Work instructions:
Repeat the material below exactly, line for line.
##### Available data #####
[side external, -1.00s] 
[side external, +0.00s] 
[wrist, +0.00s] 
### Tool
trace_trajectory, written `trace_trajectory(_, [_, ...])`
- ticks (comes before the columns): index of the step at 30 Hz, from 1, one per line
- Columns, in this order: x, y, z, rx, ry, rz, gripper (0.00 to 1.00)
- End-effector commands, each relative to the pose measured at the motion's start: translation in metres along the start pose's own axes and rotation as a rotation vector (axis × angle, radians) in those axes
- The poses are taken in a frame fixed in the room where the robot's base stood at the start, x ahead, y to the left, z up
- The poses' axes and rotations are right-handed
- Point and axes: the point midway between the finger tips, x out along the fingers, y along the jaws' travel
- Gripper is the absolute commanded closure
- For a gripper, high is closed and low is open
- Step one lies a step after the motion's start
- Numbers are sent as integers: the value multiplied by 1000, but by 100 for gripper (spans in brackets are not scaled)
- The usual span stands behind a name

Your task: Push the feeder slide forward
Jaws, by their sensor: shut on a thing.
#####
Solved exercise:
[side external, -1.00s] 
[side external, +0.00s] 
[wrist, +0.00s] 
### Tool
trace_trajectory, written `trace_trajectory(_, [_, ...])`
- ticks (comes before the columns): index of the step at 30 Hz, from 1, one per line
- Columns, in this order: x, y, z, rx, ry, rz, gripper (0.00 to 1.00)
- End-effector commands, each relative to the pose measured at the motion's start: translation in metres along the start pose's own axes and rotation as a rotation vector (axis × angle, radians) in those axes
- The poses are taken in a frame fixed in the room where the robot's base stood at the start, x ahead, y to the left, z up
- The poses' axes and rotations are right-handed
- Point and axes: the point midway between the finger tips, x out along the fingers, y along the jaws' travel
- Gripper is the absolute commanded closure
- For a gripper, high is closed and low is open
- Step one lies a step after the motion's start
- Numbers are sent as integers: the value multiplied by 1000, but by 100 for gripper (spans in brackets are not scaled)
- The usual span stands behind a name

Your task: Push the feeder slide forward
Jaws, by their sensor: shut on a thing.

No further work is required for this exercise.